Dieses Vorgehen wird als «Heimfall» bezeichnet. Ziel von Parlament und Regierung ist es, dass der Staat bei der Wasserkraft wieder mehr zu sagen hat.

Parlament und Regierung erhoffen sich so eine erhöhte Wertschöpfung aus der Wasserkraft. Bis 2050 sollen die Beteiligung der öffentlichen Hand an Wasserkraftwerken auf bis zu 80 Prozent steigen.

Andy Kollegger, Präsident der Interessensgemeinschaft Konzessionsgemeinden Graubünden, hat schon im Vorfeld der Abstimmung betont, dass es bei einem Heimfall Chancen und Risiken gebe.

Die Chance ist, künftig an hohen Strompreisen partizipieren zu können.
Autor: Andy Kollegger Präsident der IG Konzessionsgemeinden Graubünden

Mit Wasserkraft lässt sich Geld verdienen. «Die Chance ist, künftig an hohen Strompreisen partizipieren zu können», sagt Energieexperte Kollegger. Gleiche Interessen dürfte der Kanton Graubünden haben.

«Gleichzeitig muss man ein Werk auch sanieren, unterhalten und betreiben», sagt Kollegger weiter. Und das Marktumfeld sei unberechenbarer geworden. Zudem werde die Einspeisung von Solarenergie das Marktumfeld weiter verkomplizieren.

An Marmorera hängen viele Emotionen

Das Herzstück der Anlagen in der Gemeinde Surses ist der Stausee von Marmorera. Für ihn wurde Anfang der 1950er Jahre das alte Dorf Marmorera gesprengt und geflutet. Die Einwohnerinnen und Einwohner wurden umgesiedelt. Einige von ihnen wehrten sich und bauten ihr Marmorera am Hang neben dem See wieder auf.

Der Stausee Marmorera und das Kraftwerk Tinizong sind zurzeit im Besitz des Elektrizitätswerks Zürich EWZ. Sie werden von diesem über die Kraftwerke Mittelbünden betrieben.

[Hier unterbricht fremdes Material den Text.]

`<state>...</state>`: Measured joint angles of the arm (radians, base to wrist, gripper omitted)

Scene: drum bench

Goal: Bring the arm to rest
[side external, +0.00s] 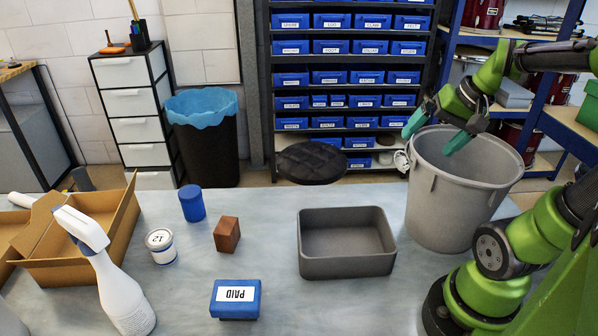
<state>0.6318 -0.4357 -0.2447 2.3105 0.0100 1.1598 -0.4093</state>
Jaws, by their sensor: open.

EWZ macht der Gemeinde ein Angebot

Beim Zürcher Energieversorger hatte man im Vorfeld der Abstimmung von einem längeren, intensiven Weg gesprochen, der in Surses beschritten werde. Möglicherweise komme die Gemeinde am Schluss doch zur Überzeugung, dass eine Rekonzessionierung das Beste wäre.

Dann hätten sie immer noch die Möglichkeit, darauf einzutreten. In einer ersten Reaktion auf das Abstimmungsergebnis hat das EWZ am Sonntag mitgeteilt, dass sie der Gemeinde Surses ein Angebot machen werde.